Bunun dışında size öğrenme sırasındaki tavsiyelerim şu şekilde olacaktır:

  • Programlama öğrenirken öğrendiğiniz dille cebelleşmeyin, kolayını araştırın. Ne yapıyorsanız, en genel hatlarıyla nasıl yapılacağını araştırın ve işinizi kolaylaştıran fonksiyonları, sınıfları muhakkak not edin. Hazır çözümlerden kaçınmayın, hazır çözümler sizin yerine bir başkası tarafından mükemmelleştirilmiş çözümlerdir. Ama kullandığınız hazır çözümlerin de teorisine hakim olduğunuza emin olun.

  • Her dilin kendisine hedef aldığı bir alan olduğunu unutmayın. Yani bir dilin sözdizimsel yapısı ile başka bir dilin sözdizimsel yapısı benzer olmadığından kendinizi programlamayı yeniden öğreniyormuş gibi hissedebilirsiniz. Mesela Swift ile Ruby’nin ne kadar farklı alanlara hizmet ettiğini aklınıza getirin, bu iki dilin de kendisine doğurduğu ihtiyaçlar oldukça farklı ve buna göre kendi kendisini şekillendiriyor. Tek tip bir söz dizimi olsaydı, tek tip bir ihtiyaç olurdu. Farklı bir sözdizimini öğrenirken aslında farklı bir ihtiyacı nasıl gidereceğinizi öğrendiğinizi de unutmayın.

  • Programlama sürekli öğrenilen bir alandır. Her zaman yeni özellikler eklenir ve bu özellikler sizin daha önce ürettiğiniz çözümleri geçersiz kılabilir. Bu yüzden mümkün olduğu kadarıyla sürekli öğrenmeye açık olun, “Ben oldum tamam” demeyin. Ancak diğer yandan da mümkün olduğunca, kendi becerileriniz doğrultusunda da kod yazmaktan çekinmeyin.

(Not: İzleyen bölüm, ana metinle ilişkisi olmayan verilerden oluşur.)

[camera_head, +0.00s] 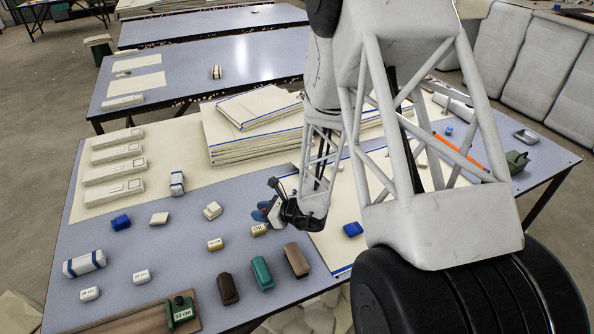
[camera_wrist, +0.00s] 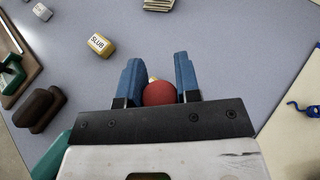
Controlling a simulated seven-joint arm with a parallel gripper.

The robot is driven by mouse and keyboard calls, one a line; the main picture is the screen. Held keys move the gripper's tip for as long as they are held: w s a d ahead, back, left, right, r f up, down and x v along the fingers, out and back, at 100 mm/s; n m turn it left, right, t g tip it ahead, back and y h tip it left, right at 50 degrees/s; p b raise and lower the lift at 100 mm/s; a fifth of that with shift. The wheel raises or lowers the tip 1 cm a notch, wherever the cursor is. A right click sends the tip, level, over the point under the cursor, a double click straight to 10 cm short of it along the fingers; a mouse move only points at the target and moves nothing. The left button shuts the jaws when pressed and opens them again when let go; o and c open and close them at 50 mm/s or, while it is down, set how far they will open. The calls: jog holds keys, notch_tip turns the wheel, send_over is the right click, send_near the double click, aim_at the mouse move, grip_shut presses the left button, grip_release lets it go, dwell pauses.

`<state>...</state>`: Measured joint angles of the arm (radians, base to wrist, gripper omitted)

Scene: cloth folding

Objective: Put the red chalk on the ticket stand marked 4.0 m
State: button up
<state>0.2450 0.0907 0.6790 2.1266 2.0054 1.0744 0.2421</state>
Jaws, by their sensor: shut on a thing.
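In the wrist view, a round red piece (camera_wrist: 159,93), which I take for the red chalk, sits between the blue fingers of my gripper (camera_wrist: 159,85). The gripper is shut on it, and a small pale bit shows just beyond it. In the head view my gripper (camera_head: 266,209) is over the middle of the near table; the red piece is hard to make out there. Two small white marked blocks stand at the front left, the left one (camera_head: 90,293) and the right one (camera_head: 141,276). Their print is too small to read surely, so I cannot tell which stand is marked 4.0 m.
Yellow marked blocks (camera_head: 214,244) stand near the gripper; one reads SLUB (camera_wrist: 100,44) in the wrist view. Stacked cloth (camera_head: 254,142) lies behind.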

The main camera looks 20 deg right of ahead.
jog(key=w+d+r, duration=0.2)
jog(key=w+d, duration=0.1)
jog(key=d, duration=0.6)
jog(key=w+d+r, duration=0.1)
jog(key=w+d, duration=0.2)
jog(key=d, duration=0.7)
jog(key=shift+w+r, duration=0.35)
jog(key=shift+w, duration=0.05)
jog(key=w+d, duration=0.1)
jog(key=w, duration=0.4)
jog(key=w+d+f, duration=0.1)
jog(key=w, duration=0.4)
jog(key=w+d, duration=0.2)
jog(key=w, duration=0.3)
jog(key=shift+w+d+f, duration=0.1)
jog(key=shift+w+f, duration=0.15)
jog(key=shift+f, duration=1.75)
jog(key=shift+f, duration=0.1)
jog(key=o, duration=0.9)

  • Algoritma bilmenin oldukça önemli olduğunu bahseden, bu yüzden algoritmaya yönelik problemleri çözmeniz gerektiğini söyleyen kişiler karşınıza çıkacaktır. Gayet haklılardır ancak benim kişisel fikrim başlangıçta somut şeyler üzerine odaklanmanızdır. Çok iyi algoritma bilen ancak somut bir şeyler ortaya koyamayan adamın yanında algoritması zayıf ancak en azından kendi isteklerini halledebilen kişi daha üstündür. Ancak algoritma bilmek, programcılık becerilerinizi hiç olmadığı kadar geliştirir. Bu yüzden ihmal etmeyin.

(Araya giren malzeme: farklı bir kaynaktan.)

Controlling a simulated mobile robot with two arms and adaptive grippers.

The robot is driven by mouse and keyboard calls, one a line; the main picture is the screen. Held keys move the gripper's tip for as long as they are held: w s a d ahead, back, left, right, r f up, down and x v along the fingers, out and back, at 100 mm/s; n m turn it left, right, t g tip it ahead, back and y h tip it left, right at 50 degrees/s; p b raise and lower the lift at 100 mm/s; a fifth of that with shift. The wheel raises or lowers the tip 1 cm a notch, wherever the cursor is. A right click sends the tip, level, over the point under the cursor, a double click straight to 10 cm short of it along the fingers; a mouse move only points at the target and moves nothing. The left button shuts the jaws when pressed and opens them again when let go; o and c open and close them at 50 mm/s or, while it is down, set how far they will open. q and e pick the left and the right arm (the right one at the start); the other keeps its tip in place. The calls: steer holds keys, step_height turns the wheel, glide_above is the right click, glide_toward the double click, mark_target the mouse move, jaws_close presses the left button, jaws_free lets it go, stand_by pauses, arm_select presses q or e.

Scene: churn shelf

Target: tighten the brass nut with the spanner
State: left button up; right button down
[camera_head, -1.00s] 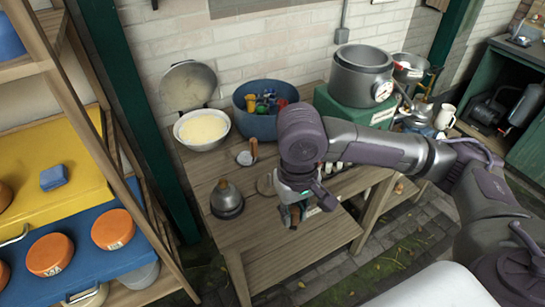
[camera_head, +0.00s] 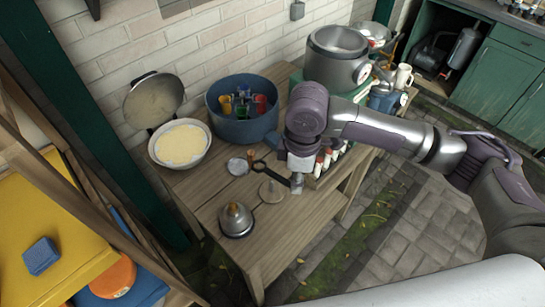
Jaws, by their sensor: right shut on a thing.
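My right gripper (camera_head: 297,184) is above the wooden bench near its right side, reached from the right by my arm. It is shut on a dark tool with a ring-shaped end (camera_head: 259,166), which looks like the spanner. I cannot tell whether the tool touches anything. A dome-shaped metal object (camera_head: 236,219) stands on the bench to the left, apart from the tool. I cannot make out the brass nut. My left gripper is not in view.
On the wooden bench (camera_head: 270,245) stand a white bowl with yellow contents (camera_head: 158,158) and a blue tub with colourful items (camera_head: 234,134). A metal pot (camera_head: 314,70) stands behind my arm. Shelves with a blue block (camera_head: 41,256) are at left.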

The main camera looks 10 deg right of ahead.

  • Bir dile saplanıp kalmayın. “Java’nın dünyanın en iyi dili” olduğunu söyleyerek sadece Java yazan ancak onu da yarım yamalak yazan nice insan gördüm. (Bu cümledeki Java’yı C#, PHP ya da C++ yapın, cuk oturur.) Bir dil üzerinde uzmanlaşmaya özen gösterin ancak tek bildiğiniz şey o dil olmasın, programlamanın genel kültüründen uzak kalmayın.

Mümkün olduğunca kendi gözlemlerime dayalı, klişelerden arınmış bir tavsiye yazısı yazmaya çalıştım. Umarım ki bu yazı sizin için faydalı olur. Bunun dışında her şeyde olduğu gibi programlama konusunda da ılımlı ve şüpheci olmak fayda getirir, diğer yazılar gibi bu yazının da sorgulanabilir olduğunu aklınızdan çıkartmayın.